What is needed is an exact copy of the lines from the line containing "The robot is" to the line containing "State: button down", both lines included, and nothing else.

##### GIVEN MATERIAL

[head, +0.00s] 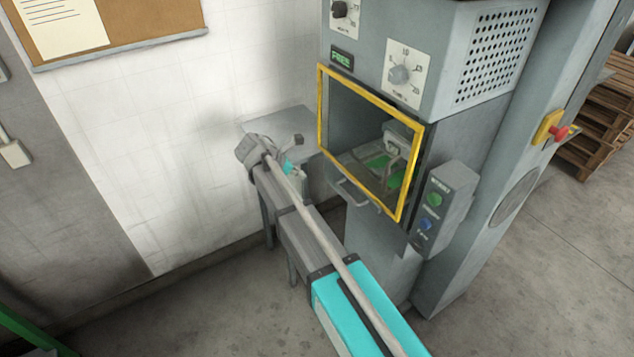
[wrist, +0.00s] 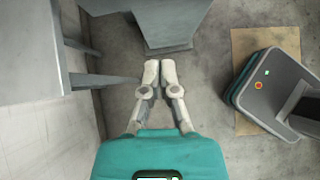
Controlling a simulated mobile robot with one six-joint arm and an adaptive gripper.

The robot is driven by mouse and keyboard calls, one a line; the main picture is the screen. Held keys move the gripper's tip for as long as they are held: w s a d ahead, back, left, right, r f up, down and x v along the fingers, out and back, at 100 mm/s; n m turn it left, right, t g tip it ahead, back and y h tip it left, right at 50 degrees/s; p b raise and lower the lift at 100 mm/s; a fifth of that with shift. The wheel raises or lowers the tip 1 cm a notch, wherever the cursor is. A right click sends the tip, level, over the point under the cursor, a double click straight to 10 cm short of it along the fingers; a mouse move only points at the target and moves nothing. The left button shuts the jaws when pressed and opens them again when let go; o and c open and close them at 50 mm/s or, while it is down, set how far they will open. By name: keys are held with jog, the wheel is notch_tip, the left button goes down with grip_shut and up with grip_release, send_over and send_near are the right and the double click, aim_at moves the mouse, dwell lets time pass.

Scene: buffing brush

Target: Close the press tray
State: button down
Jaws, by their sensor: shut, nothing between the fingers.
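I cannot tell exactly how far out the tray stands. My gripper (head: 293,169) is left of the handle and apart from it, in front of the small side table; its fingers are hard to make out there. In the wrist view my gripper (wrist: 158,75) has its two pale fingertips together, empty, above the floor. The tray does not show clearly in the wrist view.
The grey press body (head: 465,130) carries a control box (head: 442,210) with green and blue buttons right of the opening. A small grey table (head: 268,122) stands against the white wall. Pallets (head: 598,120) are at the far right.

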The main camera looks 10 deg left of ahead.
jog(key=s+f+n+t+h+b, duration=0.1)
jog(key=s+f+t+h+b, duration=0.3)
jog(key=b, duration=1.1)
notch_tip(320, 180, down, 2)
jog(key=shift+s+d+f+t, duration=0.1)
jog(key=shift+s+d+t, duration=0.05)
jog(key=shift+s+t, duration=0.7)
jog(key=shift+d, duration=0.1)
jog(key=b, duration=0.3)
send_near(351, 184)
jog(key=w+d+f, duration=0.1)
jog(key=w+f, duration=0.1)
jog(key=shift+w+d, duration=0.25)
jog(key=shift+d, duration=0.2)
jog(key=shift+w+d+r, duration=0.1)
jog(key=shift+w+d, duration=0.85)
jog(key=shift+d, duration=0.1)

##########

## [ANSWER FOR THE TASK]
The robot is driven by mouse and keyboard calls, one a line; the main picture is the screen. Held keys move the gripper's tip for as long as they are held: w s a d ahead, back, left, right, r f up, down and x v along the fingers, out and back, at 100 mm/s; n m turn it left, right, t g tip it ahead, back and y h tip it left, right at 50 degrees/s; p b raise and lower the lift at 100 mm/s; a fifth of that with shift. The wheel raises or lowers the tip 1 cm a notch, wherever the cursor is. A right click sends the tip, level, over the point under the cursor, a double click straight to 10 cm short of it along the fingers; a mouse move only points at the target and moves nothing. The left button shuts the jaws when pressed and opens them again when let go; o and c open and close them at 50 mm/s or, while it is down, set how far they will open. By name: keys are held with jog, the wheel is notch_tip, the left button goes down with grip_shut and up with grip_release, send_over and send_near are the right and the double click, aim_at moves the mouse, dwell lets time pass.

Scene: buffing brush

Target: Close the press tray
State: button down

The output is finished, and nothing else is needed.